Burnett has given up eight hits so far -- three of which came in his two innings on Thursday night in New York -- and only one walk with four strikeouts. He worked his way out of two jams on Thursday, inducing two inning-ending double plays in the sixth and seventh innings.
"He's throwing the ball very well. He got himself in a little bit of a mess [on Thursday], but I thought he pitched out of it," Twins manager Ron Gardenhire said. "He made some pitches when he had to."
Burnett made several adjustments on the mound that may have contributed to his unimpressive spring statistics, and perhaps contributing to his early season success. He changed sides of the rubber, focused more on pitching to the outer half of the plate and worked on his slide-stepping. With most of his attention directed toward tweaking his mechanics, Gardenhire suggested, it was a little harder to focus on his pitches.
"The ball's coming out of his hand. He's using his pitches better," said Gardenhire. "His fastball's really good right now; it's jumping up on people pretty good. After the terrible spring he had, and he was working on some things, he's actually throwing the ball pretty good. We need him. We need him to get some big outs for us.
"We'll see if he can maintain it."
Gardenhire happy overall with Twins' defense
ST. PETERSBURG -- As a whole, manager Ron Gardenhire has been pleased with the Twins' defense through the club's first 13 games.
Gardenhire pointed to Jamey Carroll's work in the infield -- the way he makes a bullet hit his way into a routine play, how he's taken an active role in terms of communicating with his teammates and how he doesn't try to be too flashy about it.
But there's one thing Gardenhire would like to see more of from his infielders: double plays. The Twins have turned 11 on the season, better than four other American League teams. But Gardenhire thought his club has mishandled a few opportunities and missed several others by playing too deep in the infield.
"We've messed up some of these changes around the bag. We'll get better at it. They're working on it," Gardenhire said. "They go out there every day and turn double plays from third and turn double plays from second. They'll get it. ... When we start doing that, I'll be a little more comfortable -- because you can't afford, when you get those opportunities, not to turn them.
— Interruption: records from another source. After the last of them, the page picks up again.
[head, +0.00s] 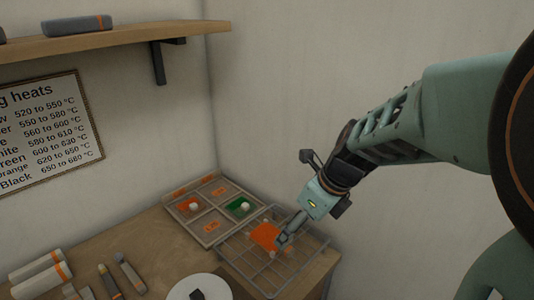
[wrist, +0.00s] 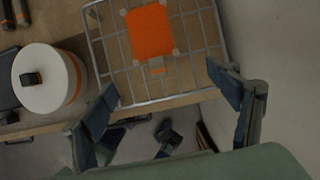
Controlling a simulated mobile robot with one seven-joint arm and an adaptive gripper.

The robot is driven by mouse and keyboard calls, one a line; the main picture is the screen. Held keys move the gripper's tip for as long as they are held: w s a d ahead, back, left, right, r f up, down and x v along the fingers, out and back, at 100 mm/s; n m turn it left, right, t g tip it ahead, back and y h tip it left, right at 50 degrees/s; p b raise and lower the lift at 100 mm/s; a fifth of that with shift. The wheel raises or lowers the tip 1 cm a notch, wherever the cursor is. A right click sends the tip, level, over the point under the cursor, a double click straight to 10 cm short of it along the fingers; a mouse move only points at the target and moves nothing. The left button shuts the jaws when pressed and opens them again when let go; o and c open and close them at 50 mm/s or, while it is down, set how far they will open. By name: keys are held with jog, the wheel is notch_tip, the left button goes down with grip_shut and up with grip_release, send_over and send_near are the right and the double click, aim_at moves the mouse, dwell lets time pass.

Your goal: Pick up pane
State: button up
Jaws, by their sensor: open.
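An orange pane (head: 265,236) lies on a wire rack (head: 281,290) at the right end of the wooden table. In the wrist view the orange pane (wrist: 150,32) rests on the rack (wrist: 141,99) with small pale pieces at its corners. My gripper (head: 284,240) is over the rack, at the pane's right side in the head view. In the wrist view my gripper (wrist: 165,84) has its two fingers spread wide and empty, with the pane ahead of and between them. Part of the pane's right side is hidden by my gripper in the head view.
A compartment tray (head: 188,221) with orange and green pieces stands behind the rack against the wall. A white round container (wrist: 48,85) stands left of the rack. Tools (head: 128,273) and white rolls (head: 40,278) lie further left. A shelf (head: 120,38) hangs above.

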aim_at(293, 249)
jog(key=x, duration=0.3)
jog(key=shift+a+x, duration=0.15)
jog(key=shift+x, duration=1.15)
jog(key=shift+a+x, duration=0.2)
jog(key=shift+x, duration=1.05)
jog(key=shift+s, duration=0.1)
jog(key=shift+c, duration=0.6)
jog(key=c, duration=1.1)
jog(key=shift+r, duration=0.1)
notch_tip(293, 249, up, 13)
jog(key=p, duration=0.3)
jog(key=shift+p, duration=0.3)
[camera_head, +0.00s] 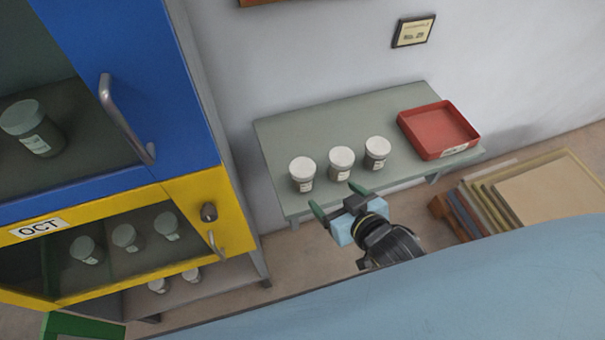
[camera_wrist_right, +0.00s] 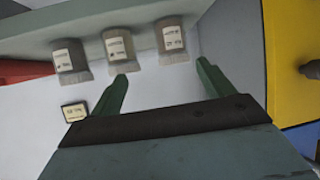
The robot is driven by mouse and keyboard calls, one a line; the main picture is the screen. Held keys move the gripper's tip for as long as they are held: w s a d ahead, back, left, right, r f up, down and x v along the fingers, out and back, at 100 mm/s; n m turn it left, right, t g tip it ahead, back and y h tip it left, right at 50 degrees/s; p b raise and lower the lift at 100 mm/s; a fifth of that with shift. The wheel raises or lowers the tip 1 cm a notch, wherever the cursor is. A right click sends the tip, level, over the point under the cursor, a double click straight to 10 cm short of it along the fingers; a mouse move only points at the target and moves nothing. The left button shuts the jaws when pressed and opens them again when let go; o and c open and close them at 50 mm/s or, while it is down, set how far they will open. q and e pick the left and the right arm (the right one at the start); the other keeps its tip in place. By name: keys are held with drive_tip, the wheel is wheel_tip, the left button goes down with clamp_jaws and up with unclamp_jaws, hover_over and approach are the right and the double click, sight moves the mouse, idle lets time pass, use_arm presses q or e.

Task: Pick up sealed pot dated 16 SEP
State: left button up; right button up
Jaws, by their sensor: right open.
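Three white-lidded pots with pale labels stand in a row on the grey-green wall shelf: a left pot (camera_head: 302,174), a middle pot (camera_head: 341,163) and a right pot (camera_head: 376,153). In the right wrist view they show upside down, with labels too small to read, so I cannot tell which is dated 16 SEP: one pot (camera_wrist_right: 70,62), another (camera_wrist_right: 119,50) and a third (camera_wrist_right: 172,40). My right gripper (camera_head: 338,198) is open and empty in front of the shelf, just before the left and middle pots. Its green fingers also show in the right wrist view (camera_wrist_right: 165,85). My left gripper is not in view.
A red tray (camera_head: 438,131) sits at the shelf's right end. A blue and yellow cabinet (camera_head: 200,190) stands at the left, with more pots behind its OCT door (camera_head: 125,237). Stacked boards (camera_head: 545,190) lean at the right. The shelf's back (camera_head: 300,125) is clear.

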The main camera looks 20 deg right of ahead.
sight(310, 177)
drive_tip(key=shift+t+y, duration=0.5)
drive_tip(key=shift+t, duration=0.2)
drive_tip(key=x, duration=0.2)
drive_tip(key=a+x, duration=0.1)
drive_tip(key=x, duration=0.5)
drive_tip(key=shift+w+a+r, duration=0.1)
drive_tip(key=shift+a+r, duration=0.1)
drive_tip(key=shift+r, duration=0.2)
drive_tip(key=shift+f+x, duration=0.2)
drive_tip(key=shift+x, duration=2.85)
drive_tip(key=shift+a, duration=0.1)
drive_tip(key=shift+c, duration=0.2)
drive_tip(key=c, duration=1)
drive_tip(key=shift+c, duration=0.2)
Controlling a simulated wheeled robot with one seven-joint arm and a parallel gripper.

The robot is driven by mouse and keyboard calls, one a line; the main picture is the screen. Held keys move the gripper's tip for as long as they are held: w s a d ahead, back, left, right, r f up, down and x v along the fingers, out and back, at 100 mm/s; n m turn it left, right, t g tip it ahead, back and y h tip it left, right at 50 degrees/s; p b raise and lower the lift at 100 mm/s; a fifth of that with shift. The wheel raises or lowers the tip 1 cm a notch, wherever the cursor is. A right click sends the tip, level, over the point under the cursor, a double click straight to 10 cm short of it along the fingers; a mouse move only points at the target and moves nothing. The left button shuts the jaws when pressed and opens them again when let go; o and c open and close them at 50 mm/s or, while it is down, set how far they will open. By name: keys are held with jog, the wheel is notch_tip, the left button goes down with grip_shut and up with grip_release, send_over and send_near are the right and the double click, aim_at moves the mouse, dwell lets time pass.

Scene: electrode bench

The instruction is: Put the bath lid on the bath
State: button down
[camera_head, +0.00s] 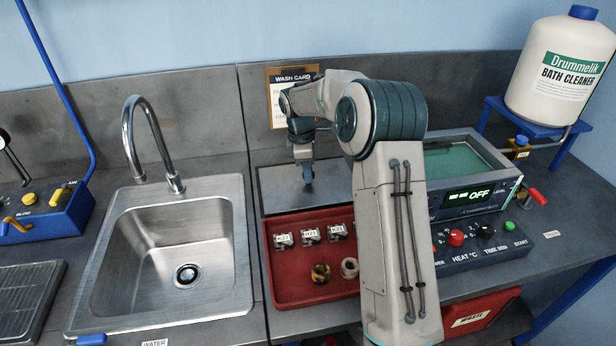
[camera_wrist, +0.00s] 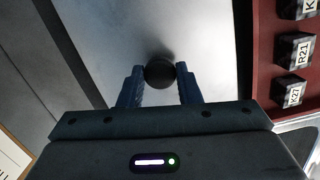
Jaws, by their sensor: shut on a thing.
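The bath lid (camera_head: 275,193) is a flat grey metal plate behind the red tray and left of the bath. It also fills the upper middle of the wrist view (camera_wrist: 205,35). My gripper (camera_head: 308,186) points down over the lid. Its blue fingers are shut on the lid's round black knob (camera_wrist: 159,71). The lid looks flat on the bench; I cannot tell whether it is slightly raised. The bath (camera_head: 465,162) stands to the right, its top uncovered with greenish liquid inside and its display reading OFF. My arm hides its left side.
The red tray (camera_head: 290,292) holds several labelled blocks and two rings in front of the lid. A sink (camera_head: 110,255) with a tall tap (camera_head: 135,130) is on the left. A bath cleaner container (camera_head: 560,75) stands on a blue stand at the back right.

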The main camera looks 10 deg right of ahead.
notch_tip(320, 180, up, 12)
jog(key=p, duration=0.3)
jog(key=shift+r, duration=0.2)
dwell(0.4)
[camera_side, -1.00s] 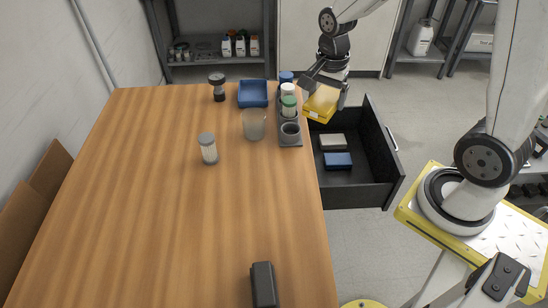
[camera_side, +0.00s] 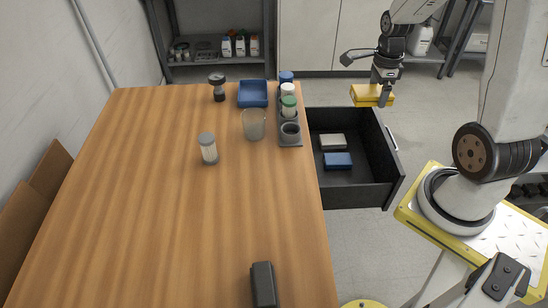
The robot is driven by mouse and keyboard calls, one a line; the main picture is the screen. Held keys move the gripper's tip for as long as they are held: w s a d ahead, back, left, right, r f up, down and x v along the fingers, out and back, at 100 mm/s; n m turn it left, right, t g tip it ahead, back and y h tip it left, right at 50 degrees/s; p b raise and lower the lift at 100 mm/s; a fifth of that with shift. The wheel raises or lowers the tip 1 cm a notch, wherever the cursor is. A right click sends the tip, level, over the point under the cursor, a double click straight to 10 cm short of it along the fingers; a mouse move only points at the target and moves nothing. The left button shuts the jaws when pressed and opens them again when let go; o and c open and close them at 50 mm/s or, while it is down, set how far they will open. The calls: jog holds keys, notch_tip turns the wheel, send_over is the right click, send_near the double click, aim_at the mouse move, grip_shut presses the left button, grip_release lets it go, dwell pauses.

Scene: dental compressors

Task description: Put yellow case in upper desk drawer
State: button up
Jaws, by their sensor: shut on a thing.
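The yellow case (camera_side: 370,95) is held by my gripper (camera_side: 384,97), which is shut on it. The case is in the air near the far edge of the open drawer. The black desk drawer (camera_side: 362,193) is pulled out from the right side of the wooden desk. A grey-white case (camera_side: 332,142) and a blue case (camera_side: 338,160) lie inside it on the left. The right part of the drawer floor is bare.
The wooden desk (camera_side: 170,220) carries a dark rack (camera_side: 291,142) with capped bottles near the drawer, a clear cup (camera_side: 254,124), a blue tray (camera_side: 252,102), a white-bodied jar (camera_side: 209,152) and a dark block (camera_side: 264,285). Shelves stand at the back.

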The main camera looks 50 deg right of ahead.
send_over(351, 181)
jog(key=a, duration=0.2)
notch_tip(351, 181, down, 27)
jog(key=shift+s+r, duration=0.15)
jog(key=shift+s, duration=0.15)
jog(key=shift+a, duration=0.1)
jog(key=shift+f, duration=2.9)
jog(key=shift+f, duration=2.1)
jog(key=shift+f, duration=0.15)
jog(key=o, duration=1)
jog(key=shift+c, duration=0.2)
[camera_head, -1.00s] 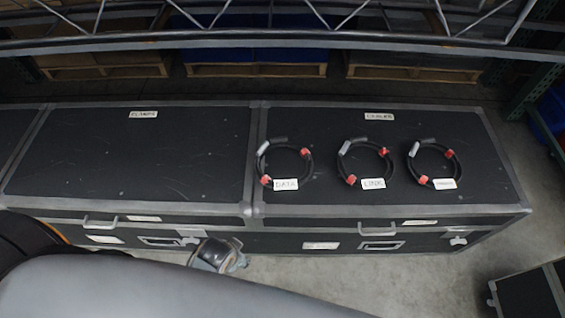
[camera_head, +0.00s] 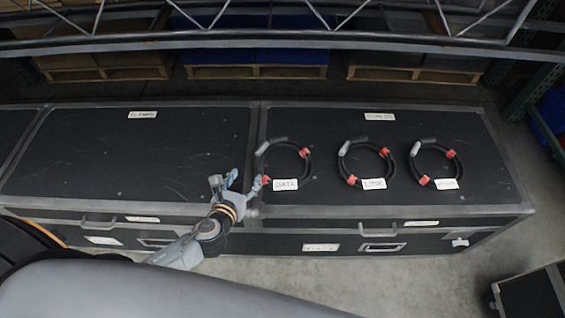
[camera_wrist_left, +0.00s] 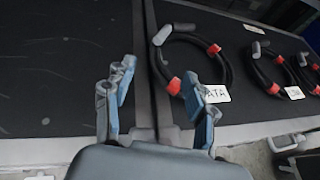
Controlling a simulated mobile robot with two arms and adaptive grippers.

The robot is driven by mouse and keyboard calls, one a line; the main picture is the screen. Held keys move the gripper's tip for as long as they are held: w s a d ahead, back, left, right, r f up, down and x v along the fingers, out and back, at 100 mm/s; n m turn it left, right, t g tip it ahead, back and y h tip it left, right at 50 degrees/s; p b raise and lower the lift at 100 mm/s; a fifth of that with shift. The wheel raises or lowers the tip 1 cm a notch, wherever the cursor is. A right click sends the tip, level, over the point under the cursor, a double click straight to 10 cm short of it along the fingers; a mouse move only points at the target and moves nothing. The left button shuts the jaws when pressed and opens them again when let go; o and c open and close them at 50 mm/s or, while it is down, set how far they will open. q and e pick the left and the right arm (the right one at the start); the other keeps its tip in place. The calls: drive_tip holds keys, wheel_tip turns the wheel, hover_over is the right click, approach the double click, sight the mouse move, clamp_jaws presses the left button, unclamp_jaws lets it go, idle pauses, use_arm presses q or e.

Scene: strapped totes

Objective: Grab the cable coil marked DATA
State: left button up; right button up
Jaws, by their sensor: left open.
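The cable coil marked DATA (camera_head: 308,165) is a black ring with red bands, a grey connector and a white tag. It lies flat on the right-hand black case lid, leftmost of three coils. It also shows in the left wrist view (camera_wrist_left: 222,66), where a finger hides part of its tag. My left gripper (camera_head: 240,181) is open and empty, just left of the coil near the seam between the two cases. In the left wrist view its fingers (camera_wrist_left: 158,100) point toward the lid, the right finger overlapping the tag. I cannot tell whether it touches. My right gripper is not in view.
Two similar coils, the LINK coil (camera_head: 391,165) and another (camera_head: 456,160), lie to the right on the same lid. The left case lid (camera_head: 120,160) is clear. A metal truss (camera_head: 290,42) crosses behind the cases. Another dark case (camera_head: 530,295) stands at lower right.

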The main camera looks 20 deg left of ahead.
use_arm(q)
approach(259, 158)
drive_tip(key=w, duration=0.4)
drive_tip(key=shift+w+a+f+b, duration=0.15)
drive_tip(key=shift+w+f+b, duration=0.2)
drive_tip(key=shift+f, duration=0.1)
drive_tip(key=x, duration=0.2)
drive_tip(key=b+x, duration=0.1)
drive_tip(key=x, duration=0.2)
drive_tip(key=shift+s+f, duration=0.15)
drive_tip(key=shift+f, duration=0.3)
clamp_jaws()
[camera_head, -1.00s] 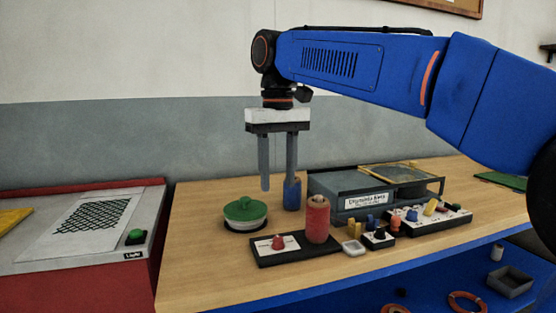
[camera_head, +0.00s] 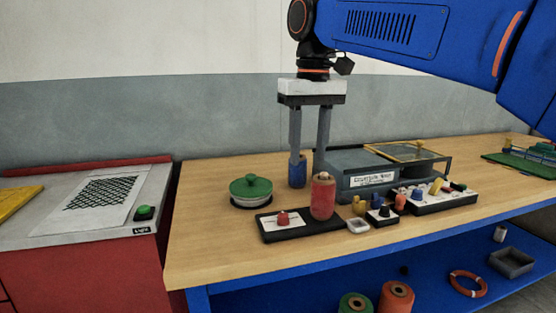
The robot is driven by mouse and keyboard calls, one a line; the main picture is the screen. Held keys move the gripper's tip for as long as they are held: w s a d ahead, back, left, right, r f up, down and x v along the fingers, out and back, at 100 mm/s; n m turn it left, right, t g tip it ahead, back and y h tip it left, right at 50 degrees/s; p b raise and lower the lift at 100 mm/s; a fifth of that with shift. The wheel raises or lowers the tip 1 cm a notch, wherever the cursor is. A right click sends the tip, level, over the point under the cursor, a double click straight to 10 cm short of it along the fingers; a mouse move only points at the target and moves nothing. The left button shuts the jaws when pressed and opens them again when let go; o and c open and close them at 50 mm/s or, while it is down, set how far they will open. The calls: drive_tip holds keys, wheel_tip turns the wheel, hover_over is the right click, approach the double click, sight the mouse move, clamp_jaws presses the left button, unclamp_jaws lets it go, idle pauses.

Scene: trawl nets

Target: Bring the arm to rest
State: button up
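My gripper (camera_head: 310,172) hangs from the blue arm over the wooden bench (camera_head: 225,250), fingers pointing down with a gap between them. Nothing shows between the fingers. In the picture the fingertips overlap the area by a blue spool (camera_head: 298,175) and a red spool (camera_head: 323,198); I cannot tell how far above or behind them they are. The red spool stands upright on a black base with a red knob (camera_head: 283,218). The blue arm reaches in from the upper right, its upper part cut off by the frame edge.
A green-lidded pot (camera_head: 250,188) sits at left. A grey labelled box (camera_head: 355,181) and a tray of small coloured pieces (camera_head: 432,204) stand at right. A light table (camera_head: 100,228) with a green button adjoins the bench. The bench's front left is clear.

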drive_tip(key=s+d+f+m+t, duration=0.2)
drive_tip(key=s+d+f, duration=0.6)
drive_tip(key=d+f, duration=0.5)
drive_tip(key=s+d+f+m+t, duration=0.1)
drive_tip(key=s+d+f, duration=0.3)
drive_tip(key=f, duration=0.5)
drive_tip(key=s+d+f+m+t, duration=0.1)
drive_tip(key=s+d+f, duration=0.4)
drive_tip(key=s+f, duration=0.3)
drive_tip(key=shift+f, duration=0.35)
"We've got to do a better job turning double plays, but we're catching the ball better, absolutely."
Nick Blackburn threw a bullpen session on Friday afternoon and should still be on track to make his start on Tuesday. Gardenhire said the Twins won't have any reason to make a roster move before then, although they are carrying 13 pitchers on their 25-man roster.
"If he's OK, we could do something, I guess, and get another player back. I don't see any reason. We'll just go with it," Gardenhire said. "We'll see. We're not really pressing the issue with that. We're not worried about that. We've made enough roster moves. We'll ad-lib until we're forced to."
Joe Mauer entered Friday's game leading all active Major Leaguers in batting average at Tropicana Field (minimum of 75 plate appearances), hitting .433 for his career with six doubles, two triples, three home runs and 17 RBIs. His .524 on-base percentage also ranks first at the Trop, and his .716 slugging percentage is second to Travis Hafner (.759).
"It's pretty amazing to actually have good numbers here because of the pitching staff that's here. These guys have some great pitchers," Gardenhire said of the Rays. "That being said, this is a really, really fast surface. The ball buzzes through the infield, so you're not going to see a lot of range by infielders because of the fast surface. I think that leads to good batting averages here."